What I'M struggling to understand is the definition of good and evil here. We begin with a simple base idea that, depending on the balance of the four essential souls, a spirit can become good or evil. According to Sango's story, youkai are subject to this as well, because this is how Midoriko vanquished them, by changing up the balance of these souls, right? But the same thing wouldn't vanquish a human; purifying them just makes them better people instead of destroying them altogether. Why? Because youkai are born of suffering and all those negative nasty things surrounding humans? But we know that's not true, because Shippou appears to have been born like any human would have, and he's also not a monster hungry for blood. But because he's a youkai, he would be disappeared as well? Because youkai are just naturally in a state of evil no matter what good characteristics they exhibit? Like that man who secretly loved Midoriko. Was it the love itself that was weak/evil or was he taking it too far; obsessed with this woman to an extent that he would hurt others in order to be with her? What do these terms of good and evil mean if they're only tied to action or actor when it's convenient?
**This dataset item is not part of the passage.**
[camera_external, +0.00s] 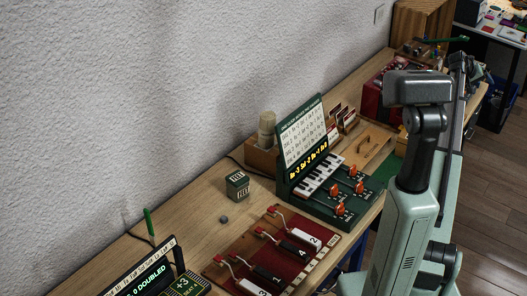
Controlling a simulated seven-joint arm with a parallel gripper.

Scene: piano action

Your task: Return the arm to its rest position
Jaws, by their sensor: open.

There's something inherently unfair to this weird little system that I'm having trouble wrapping my brain around, and I'll probably have even more of that trouble when I reach a certain very popular arc in the future. Stay tuned for that huge nuclear meltdown.

For now, I'll just focus on Inuyasha's little declaration at the end as another really solid point to this chapter. However the mechanics of the Shikon no Tama function, it really comes down to the fact that the jewel has the effect of magnifying the basic nature of a person, and that leads to it recreating the circumstances of conflict under which it was manifested. I love how Inuyasha interprets that as conscious manipulation and because he's so hard-headed and contrary, he refuses to play along with it. I can think of no other thing that's more "Inuyasha" than trying to stick it to someone or something telling him what to do.

Fuck you, Shikon no Tama! You're not Inuyasha's REAL dad!